Daily Real Estate News | Wednesday, March 02, 2016
More than 75 percent of banks say loan closings have been delayed due to new mortgage rules that took effect last fall, reporting average delays between eight and 20 days, according to a new survey released this week by the American Bankers Association.
And some banks are altering the consumer experience in response. A quarter of the 548 banks surveyed say they have eliminated certain loan products since new mortgage rules took effect last fall because they felt like the government didn’t provide enough clarity around them. Some of those eliminated products include construction loans, adjustable rate mortgages, home equity loans, and payment frequency options.
“It’s clear from this survey and our discussion with bankers that TRID compliance remains a significant concern,” says Bob Davis, ABA executive vice president of mortgage markets, financial management, and public policy. “Consumers are seeing the greatest impact due to increased loan costs, fewer choices, and delayed closings—and that’s not what this rule was intended to do.”
The Consumer Financial Protection Bureau’s TILA-RESPA Integrated Disclosure rules (also known as TRID) took effect October 2015. The new requirements replace the Good Faith Estimate with a Loan Estimate and the HUD-1 Settlement Form with a Closing Disclosure, which must be given to buyers at least three days before closing to give them a chance to review the final numbers. The rules also include other disclosure and timing changes. The new process stems from the 2010 banking reform legislation.
Seventy-eight percent of bankers surveyed say they are waiting on updates on their systems from venders and that until then, many have to do manual workarounds. Likely as a result of the continuing delays, 94 percent of bankers surveyed say they believe the “good faith” grace period needs to be extended.

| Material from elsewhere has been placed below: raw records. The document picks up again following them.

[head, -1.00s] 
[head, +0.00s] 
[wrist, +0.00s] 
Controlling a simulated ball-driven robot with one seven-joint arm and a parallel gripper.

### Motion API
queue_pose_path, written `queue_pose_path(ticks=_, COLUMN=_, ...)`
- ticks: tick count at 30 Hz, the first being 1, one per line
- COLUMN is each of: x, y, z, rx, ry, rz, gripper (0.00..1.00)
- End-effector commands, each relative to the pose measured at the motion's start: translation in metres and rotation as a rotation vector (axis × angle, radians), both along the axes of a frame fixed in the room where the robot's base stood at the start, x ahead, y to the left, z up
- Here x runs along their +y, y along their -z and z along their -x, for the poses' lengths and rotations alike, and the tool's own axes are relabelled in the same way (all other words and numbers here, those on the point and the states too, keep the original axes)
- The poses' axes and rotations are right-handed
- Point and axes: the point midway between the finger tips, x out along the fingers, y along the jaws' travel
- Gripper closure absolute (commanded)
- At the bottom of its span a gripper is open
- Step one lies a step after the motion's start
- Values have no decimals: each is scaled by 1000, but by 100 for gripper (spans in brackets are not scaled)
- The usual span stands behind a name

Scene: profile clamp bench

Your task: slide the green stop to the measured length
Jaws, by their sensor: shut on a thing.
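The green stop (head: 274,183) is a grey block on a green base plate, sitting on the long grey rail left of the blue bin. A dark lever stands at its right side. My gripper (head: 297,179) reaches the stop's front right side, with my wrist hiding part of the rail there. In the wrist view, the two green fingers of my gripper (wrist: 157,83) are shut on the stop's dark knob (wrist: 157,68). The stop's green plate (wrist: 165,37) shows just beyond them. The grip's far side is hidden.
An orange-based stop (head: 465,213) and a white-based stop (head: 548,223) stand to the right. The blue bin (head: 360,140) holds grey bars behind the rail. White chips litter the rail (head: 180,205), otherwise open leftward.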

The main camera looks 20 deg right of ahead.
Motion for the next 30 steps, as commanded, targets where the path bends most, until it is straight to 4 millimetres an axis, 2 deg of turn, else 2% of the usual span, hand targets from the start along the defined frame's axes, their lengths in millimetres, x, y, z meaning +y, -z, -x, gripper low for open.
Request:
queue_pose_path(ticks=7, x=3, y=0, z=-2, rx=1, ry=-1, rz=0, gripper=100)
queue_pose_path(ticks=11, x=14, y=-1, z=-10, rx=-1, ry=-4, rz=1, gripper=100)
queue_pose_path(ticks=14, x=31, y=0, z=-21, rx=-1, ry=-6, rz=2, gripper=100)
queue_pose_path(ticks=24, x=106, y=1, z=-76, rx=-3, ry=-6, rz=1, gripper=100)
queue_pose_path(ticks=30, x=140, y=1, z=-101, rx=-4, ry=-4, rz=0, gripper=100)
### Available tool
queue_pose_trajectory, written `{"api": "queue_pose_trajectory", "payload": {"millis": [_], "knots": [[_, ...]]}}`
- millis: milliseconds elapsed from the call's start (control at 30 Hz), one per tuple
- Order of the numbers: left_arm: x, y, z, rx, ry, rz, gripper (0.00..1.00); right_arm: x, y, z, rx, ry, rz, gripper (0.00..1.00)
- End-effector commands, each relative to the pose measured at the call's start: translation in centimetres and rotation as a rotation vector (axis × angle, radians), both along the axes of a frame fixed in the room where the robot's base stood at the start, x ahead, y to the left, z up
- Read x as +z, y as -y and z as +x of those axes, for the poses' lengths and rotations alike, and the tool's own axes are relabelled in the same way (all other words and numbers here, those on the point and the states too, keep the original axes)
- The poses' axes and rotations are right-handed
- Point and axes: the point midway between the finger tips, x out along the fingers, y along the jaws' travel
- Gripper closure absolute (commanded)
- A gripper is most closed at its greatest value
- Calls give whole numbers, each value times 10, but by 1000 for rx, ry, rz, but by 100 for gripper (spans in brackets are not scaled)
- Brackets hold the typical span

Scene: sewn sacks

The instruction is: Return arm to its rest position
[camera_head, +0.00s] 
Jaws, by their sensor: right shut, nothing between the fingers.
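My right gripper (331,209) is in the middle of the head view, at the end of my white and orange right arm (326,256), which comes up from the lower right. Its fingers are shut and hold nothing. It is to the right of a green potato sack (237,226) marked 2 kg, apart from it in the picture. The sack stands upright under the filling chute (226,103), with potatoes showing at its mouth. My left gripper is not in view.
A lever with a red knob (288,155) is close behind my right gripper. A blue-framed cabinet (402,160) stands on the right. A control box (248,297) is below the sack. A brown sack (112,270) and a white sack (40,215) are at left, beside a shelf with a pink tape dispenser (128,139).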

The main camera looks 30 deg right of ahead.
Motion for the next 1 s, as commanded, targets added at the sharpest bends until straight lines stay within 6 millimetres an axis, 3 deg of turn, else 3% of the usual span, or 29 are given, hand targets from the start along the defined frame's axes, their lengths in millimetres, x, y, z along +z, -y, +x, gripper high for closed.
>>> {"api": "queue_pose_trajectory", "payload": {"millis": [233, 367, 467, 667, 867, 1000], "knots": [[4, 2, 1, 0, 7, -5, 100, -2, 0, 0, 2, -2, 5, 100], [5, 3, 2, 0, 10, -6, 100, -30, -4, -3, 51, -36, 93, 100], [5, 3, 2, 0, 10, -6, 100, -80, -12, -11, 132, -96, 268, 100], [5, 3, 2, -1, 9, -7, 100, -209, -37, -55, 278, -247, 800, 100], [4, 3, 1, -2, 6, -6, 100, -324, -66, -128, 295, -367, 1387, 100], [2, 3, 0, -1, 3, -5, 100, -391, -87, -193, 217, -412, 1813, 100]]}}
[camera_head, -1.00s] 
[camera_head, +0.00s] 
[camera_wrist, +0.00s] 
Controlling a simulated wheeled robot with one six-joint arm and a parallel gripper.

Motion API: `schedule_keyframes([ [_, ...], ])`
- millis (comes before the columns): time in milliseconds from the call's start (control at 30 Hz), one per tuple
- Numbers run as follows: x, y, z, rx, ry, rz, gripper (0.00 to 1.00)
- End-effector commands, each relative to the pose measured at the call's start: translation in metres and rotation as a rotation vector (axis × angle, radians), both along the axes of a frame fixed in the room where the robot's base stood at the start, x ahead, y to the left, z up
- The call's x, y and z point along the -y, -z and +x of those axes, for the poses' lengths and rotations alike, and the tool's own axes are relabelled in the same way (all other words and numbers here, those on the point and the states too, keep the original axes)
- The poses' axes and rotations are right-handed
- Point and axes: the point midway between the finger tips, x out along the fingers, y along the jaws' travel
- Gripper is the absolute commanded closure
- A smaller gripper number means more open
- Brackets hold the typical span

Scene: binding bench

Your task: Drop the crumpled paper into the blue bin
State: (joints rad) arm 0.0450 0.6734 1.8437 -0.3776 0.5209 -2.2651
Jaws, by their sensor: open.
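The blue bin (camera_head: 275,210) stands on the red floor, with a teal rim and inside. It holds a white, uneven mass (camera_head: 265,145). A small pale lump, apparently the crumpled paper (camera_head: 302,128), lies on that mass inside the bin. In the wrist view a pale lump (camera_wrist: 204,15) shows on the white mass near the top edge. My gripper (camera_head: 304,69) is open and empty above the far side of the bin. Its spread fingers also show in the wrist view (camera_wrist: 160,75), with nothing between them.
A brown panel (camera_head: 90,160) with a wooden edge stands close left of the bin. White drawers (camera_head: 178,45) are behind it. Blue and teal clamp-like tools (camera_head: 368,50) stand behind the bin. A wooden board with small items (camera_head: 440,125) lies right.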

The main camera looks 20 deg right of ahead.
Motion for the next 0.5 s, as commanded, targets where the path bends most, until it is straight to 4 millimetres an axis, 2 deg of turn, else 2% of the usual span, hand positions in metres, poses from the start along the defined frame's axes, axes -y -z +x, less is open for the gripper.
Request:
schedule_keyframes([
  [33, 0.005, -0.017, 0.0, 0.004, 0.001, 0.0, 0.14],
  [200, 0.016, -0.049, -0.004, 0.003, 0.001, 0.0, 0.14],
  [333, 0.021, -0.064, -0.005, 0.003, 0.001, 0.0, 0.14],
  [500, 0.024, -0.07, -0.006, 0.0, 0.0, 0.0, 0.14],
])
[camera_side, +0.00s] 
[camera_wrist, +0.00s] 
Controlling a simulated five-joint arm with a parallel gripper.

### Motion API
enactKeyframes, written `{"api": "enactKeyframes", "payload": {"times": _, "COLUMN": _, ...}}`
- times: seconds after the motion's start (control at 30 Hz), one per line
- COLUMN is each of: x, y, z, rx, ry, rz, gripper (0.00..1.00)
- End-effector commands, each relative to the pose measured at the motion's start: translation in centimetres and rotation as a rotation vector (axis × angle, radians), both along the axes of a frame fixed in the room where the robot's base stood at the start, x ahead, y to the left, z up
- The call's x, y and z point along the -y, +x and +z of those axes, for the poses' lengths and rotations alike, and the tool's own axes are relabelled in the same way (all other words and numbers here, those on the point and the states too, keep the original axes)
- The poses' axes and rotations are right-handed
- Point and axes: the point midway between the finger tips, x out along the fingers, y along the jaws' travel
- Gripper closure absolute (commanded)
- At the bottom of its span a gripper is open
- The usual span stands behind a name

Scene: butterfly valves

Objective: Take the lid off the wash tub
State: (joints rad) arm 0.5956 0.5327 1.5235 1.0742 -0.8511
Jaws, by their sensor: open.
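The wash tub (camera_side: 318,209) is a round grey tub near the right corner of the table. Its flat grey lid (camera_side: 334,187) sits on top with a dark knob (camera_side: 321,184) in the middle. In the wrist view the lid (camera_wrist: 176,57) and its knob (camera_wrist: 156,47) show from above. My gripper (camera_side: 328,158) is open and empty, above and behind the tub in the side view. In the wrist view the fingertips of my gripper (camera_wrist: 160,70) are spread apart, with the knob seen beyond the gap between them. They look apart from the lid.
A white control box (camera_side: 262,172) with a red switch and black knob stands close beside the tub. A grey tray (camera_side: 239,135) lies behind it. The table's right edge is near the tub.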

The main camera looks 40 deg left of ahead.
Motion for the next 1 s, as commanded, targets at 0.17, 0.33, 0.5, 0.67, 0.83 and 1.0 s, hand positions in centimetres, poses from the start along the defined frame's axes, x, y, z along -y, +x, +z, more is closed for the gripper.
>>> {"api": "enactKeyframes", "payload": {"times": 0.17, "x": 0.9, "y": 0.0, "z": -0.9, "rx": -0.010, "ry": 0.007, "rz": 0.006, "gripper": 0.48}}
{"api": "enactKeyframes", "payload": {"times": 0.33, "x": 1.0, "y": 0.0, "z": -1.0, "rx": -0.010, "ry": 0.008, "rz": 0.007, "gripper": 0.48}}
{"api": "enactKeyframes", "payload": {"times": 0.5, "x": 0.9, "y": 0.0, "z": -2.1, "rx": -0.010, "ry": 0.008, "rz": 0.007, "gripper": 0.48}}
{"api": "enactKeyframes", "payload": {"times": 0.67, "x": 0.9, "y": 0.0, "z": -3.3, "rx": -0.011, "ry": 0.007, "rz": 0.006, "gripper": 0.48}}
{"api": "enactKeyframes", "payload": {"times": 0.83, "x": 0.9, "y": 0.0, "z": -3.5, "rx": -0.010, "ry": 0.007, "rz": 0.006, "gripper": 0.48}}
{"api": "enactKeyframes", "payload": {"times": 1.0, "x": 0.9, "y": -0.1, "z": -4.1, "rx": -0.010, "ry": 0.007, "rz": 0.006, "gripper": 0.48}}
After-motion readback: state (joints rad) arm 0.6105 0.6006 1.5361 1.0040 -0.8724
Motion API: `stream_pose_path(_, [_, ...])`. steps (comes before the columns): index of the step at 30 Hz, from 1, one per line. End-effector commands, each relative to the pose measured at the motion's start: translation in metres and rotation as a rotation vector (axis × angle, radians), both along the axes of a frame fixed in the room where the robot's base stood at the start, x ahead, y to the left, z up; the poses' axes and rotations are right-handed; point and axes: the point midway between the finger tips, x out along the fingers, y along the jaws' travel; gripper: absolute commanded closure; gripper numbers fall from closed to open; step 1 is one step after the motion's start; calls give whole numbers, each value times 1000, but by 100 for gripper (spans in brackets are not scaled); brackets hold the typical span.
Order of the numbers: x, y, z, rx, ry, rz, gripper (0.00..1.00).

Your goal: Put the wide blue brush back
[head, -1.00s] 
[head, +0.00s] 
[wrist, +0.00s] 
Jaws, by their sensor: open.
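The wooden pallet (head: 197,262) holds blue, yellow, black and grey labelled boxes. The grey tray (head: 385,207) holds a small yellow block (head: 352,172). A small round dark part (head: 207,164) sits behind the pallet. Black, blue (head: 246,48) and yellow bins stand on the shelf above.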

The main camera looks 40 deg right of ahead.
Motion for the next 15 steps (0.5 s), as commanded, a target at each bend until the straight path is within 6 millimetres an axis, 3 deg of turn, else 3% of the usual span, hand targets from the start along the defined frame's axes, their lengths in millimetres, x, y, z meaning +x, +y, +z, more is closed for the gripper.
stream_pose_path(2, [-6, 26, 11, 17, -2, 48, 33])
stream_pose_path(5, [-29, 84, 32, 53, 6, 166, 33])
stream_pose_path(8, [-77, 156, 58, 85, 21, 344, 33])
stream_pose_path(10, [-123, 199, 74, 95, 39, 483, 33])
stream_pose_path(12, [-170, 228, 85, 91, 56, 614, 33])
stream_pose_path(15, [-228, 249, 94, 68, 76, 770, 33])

The real estate industry has been watching the closing delays closely as well. The National Association of REALTORS® has been tracking how both members and lenders who focus on purchase lending are dealing with TRID-related challenges.
“We just went through the TRID changes and that’s caused about a five- to six-day delay in closings,” Rei Mesa, president and CEO of Berkshire Hathaway HomeServices Florida Realty told RISMedia. “The industry is working through that; long term, it should be a positive, but in the short term, it’s created some challenges for lenders and title companies. It’s impacting the time it takes to schedule a closing.”